# LISTED RECORDS
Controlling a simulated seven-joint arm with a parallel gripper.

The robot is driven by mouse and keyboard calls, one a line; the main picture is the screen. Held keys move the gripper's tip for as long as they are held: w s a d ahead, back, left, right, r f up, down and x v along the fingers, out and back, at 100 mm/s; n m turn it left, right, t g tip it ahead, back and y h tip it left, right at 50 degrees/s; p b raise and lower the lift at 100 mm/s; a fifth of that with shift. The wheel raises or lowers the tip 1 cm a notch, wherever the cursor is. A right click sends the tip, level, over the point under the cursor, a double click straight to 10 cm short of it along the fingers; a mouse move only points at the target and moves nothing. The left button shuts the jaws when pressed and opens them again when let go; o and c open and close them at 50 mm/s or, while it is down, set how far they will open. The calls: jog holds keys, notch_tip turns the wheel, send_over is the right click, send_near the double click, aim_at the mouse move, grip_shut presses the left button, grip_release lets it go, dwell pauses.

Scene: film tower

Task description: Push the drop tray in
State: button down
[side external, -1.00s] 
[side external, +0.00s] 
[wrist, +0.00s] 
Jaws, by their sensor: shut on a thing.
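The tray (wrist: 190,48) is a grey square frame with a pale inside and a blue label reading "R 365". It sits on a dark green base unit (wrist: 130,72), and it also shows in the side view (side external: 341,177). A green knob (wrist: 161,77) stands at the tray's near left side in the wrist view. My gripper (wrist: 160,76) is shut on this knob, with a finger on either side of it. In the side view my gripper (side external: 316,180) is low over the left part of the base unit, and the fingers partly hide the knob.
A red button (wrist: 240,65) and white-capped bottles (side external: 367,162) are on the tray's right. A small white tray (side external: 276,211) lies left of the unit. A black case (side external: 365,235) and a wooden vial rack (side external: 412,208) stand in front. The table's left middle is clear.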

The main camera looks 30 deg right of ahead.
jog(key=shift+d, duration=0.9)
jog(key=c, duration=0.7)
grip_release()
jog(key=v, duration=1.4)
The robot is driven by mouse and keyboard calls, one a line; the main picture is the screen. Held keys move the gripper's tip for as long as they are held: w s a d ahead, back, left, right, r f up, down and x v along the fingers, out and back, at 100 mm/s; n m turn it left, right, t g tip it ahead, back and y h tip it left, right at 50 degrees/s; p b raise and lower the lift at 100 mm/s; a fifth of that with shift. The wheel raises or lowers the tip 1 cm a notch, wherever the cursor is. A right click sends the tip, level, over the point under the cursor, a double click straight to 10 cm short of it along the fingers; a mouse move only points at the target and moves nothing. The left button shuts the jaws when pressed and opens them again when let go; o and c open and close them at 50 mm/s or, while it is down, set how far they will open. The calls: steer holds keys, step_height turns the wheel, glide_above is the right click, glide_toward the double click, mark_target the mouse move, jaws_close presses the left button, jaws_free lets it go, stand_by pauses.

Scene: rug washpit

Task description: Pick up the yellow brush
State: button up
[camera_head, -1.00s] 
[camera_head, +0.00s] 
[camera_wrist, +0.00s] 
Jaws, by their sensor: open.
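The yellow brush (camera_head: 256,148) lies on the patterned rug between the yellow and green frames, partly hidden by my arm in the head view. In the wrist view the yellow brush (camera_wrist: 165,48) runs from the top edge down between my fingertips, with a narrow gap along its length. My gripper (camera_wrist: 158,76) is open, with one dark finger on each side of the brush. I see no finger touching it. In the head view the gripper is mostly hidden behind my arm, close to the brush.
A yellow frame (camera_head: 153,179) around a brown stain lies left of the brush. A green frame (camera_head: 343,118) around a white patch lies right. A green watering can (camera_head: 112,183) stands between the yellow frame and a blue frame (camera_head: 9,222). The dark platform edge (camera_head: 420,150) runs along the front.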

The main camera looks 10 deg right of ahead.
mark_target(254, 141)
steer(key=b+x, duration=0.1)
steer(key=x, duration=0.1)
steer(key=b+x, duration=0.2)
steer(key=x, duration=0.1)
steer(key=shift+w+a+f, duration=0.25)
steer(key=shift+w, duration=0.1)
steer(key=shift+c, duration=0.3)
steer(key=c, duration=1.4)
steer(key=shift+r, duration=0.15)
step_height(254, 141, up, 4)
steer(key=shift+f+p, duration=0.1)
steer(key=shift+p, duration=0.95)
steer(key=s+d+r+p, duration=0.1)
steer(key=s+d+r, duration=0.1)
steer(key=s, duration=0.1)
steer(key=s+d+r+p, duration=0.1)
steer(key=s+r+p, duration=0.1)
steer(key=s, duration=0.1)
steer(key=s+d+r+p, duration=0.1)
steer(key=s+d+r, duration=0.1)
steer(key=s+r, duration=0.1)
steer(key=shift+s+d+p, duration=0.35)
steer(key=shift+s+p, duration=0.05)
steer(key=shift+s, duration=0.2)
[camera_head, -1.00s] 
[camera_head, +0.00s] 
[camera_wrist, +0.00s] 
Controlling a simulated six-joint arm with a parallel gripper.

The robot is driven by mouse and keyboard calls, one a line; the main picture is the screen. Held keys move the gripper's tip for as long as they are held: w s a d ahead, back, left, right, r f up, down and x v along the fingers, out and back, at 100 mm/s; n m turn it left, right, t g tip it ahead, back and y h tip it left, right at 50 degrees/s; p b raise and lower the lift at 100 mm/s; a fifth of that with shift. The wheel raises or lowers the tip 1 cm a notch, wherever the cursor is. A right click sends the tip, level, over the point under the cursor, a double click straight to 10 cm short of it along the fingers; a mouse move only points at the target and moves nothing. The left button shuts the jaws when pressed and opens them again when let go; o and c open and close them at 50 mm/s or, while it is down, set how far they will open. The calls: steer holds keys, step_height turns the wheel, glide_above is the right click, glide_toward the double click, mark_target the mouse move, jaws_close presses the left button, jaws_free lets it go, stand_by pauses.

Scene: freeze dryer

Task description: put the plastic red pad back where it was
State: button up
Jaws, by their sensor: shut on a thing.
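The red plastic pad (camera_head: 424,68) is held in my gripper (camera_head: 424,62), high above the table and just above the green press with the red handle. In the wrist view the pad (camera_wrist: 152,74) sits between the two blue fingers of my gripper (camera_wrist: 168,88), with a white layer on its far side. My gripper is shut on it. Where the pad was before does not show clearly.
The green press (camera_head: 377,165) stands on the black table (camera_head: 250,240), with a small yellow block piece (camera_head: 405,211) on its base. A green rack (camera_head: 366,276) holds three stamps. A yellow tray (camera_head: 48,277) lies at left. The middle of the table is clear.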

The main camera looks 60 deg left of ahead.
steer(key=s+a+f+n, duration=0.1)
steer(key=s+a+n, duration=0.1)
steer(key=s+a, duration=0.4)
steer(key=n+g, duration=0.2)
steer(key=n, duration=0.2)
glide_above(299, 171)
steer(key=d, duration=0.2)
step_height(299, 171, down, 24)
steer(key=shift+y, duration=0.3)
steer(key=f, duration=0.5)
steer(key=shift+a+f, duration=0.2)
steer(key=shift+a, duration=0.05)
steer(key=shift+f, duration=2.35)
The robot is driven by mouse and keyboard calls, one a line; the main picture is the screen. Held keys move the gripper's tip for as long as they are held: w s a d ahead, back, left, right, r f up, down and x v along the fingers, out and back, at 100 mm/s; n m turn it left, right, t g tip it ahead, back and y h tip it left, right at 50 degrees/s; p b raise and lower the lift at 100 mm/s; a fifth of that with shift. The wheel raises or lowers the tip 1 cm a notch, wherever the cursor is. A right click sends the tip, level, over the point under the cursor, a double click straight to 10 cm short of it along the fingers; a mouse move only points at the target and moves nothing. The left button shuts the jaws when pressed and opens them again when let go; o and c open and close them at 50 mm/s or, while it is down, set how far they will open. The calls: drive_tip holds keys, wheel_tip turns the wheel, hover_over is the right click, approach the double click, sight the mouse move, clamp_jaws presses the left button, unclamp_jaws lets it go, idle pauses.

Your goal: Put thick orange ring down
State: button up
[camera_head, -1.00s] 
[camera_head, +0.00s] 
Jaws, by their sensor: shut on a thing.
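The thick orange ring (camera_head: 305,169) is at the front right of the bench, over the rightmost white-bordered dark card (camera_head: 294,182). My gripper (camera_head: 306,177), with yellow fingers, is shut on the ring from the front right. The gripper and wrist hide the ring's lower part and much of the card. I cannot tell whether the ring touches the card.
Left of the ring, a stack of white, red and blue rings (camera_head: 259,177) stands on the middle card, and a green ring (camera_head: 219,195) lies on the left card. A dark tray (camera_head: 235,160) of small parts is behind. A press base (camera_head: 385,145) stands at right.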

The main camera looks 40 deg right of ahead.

# PROBLEM DETAILS
Give the number of lines in the entries above that include the string "simulated". No other output is expected.

# OUTPUT FOR THIS TASK
2